EXERCISE TASK
Working from the line that contains "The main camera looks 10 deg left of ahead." down to the last line below, repeat each line exactly.

GIVEN MATERIAL

--- start ---

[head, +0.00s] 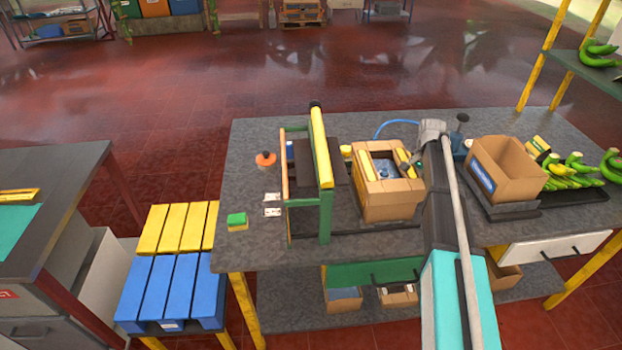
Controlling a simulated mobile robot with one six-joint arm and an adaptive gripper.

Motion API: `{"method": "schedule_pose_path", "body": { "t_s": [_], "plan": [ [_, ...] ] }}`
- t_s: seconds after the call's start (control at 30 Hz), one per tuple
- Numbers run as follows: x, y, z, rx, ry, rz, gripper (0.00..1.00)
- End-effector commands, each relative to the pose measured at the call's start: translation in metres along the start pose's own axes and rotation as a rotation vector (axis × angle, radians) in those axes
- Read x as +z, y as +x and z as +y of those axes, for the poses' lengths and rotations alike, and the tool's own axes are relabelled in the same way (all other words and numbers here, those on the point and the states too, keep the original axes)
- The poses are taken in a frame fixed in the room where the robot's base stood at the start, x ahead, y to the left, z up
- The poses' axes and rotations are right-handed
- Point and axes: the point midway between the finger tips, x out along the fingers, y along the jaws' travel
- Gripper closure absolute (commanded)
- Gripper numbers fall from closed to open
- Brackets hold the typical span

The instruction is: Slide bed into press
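The press (325,215) stands on the grey workbench, with green posts, a long yellow bar on top, an orange bar on its left and a dark plate inside. A low dark bed or rail (345,227) runs from the press to the right. An open cardboard box (390,208) with yellow items and something blue inside stands over its right part, just right of the press. My arm reaches over the bench from the front. My gripper (417,168) seems to be at the box's right side, small and dark; its fingers cannot be made out.
Another open box (505,172) stands on a dark stand to the right, near green bananas (573,170). A green-yellow block (237,221), an orange-topped item (265,160) and white cards lie left of the press. A blue hose (393,123) curves behind the box.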

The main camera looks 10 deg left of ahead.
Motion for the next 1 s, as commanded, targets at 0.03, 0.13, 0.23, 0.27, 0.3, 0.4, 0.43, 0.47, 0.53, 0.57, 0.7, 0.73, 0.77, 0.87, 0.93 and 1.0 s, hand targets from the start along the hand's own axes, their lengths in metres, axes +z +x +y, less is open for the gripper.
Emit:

--- end ---

REPLY
The main camera looks 10 deg left of ahead.
Motion for the next 1 s, as commanded, targets at 0.03, 0.13, 0.23, 0.27, 0.3, 0.4, 0.43, 0.47, 0.53, 0.57, 0.7, 0.73, 0.77, 0.87, 0.93 and 1.0 s, hand targets from the start along the hand's own axes, their lengths in metres, axes +z +x +y, less is open for the gripper.
Emit:

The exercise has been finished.